Wohin gehst du? = Whither are you going?

January 21, 2016


Why not "you do not come here". What would that be?

June 19, 2016


I wrote the same thing... as in, in a general way they do not go towards the wherever that person is.

August 18, 2016


That would be "Sie kommen nicht hierher." The word order is different in both the German and English sentences.

October 23, 2018


Why "They don't come here" is wrong? I understand that here Duolingo proposes the imperative form but present tense should work; shouldn't it?

July 26, 2015


For a statement sentence, you would need a different word order. The verb would be in second place:

Sie kommen nicht hierher = they don't come here

July 26, 2015


Why would "Don't you come here" be wrong?

September 16, 2015


I believe 'hier' is synonym to 'hierher', otherwise the speaker would not say 'hier' or 'hierher' but 'da' or 'dort' ?

March 28, 2016


No, "hierher" is a direction (=towards here), while "hier" is a location (=right here).

March 28, 2016


If it is in the imperative form, shouldn't it have an exclamation point at the sentence end?

February 21, 2018


How can people say German is easy; English doesn't have 100 words for the same thing or different "the" and "a"'s. The only thing hard is learning of different pronunciations... It's annoying having to learn a word, then learn on down the line meaning the exact same thing.. but not the same .. .

March 18, 2018


In my opinion, it's a relatively logical language with straightforward, more universal rules, among the European languages.
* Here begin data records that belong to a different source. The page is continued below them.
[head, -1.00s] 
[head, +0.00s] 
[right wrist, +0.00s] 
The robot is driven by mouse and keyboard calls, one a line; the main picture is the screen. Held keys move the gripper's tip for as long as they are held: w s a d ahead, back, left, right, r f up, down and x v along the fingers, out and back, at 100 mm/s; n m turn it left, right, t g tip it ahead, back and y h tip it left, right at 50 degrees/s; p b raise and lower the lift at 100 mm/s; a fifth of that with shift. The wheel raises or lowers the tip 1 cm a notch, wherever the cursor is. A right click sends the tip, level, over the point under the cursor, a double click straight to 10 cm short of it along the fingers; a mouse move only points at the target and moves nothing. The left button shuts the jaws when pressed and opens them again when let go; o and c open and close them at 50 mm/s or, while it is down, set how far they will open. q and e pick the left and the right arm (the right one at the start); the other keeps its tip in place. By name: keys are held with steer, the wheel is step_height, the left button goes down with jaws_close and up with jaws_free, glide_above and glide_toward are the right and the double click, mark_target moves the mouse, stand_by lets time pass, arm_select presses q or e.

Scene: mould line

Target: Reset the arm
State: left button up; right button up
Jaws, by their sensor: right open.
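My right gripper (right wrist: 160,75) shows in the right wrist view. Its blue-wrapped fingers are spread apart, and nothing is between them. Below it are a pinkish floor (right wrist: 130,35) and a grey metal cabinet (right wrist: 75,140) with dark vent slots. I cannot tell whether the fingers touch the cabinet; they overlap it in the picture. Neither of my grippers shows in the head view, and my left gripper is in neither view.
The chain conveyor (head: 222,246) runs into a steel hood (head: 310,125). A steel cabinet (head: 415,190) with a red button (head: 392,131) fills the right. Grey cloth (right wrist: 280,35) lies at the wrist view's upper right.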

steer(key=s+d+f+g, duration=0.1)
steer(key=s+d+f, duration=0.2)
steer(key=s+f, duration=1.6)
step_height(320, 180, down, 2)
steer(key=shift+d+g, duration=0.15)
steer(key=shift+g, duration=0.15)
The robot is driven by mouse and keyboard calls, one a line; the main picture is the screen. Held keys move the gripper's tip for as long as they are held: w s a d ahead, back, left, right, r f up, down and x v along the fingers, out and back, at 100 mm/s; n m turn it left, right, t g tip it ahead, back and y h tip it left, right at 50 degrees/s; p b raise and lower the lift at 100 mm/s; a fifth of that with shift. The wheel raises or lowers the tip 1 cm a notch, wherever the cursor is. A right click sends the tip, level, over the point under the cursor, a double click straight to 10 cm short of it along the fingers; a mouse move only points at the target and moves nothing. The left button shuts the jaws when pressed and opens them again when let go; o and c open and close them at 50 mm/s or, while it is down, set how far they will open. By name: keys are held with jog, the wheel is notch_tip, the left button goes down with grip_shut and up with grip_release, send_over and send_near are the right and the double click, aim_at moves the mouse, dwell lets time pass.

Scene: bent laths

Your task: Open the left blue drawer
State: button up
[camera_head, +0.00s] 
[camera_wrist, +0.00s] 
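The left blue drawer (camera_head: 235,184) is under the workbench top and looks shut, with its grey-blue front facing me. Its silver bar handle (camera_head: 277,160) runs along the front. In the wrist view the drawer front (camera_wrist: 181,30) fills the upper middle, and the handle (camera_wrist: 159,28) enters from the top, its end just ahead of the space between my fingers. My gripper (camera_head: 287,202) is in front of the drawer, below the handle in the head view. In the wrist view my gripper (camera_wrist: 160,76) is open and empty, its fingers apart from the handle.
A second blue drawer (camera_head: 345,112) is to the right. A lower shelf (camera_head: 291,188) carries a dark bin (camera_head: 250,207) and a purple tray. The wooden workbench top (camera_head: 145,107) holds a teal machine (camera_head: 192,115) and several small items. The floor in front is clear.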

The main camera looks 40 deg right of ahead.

Compare to French, where there are three ways a verb can be conjugated, and the verbs don't have any conceivable difference in functionality. In German all (most?) verbs and adjectives are conjugated via one method, excluding modal verbs, which have different functionality to common verbs.

To me, French is to German as German is to English. I don't know much French at all though, so I cannot really say for sure, but I know the other major romance languages are easier.

And English also has words that change in conjuncted words.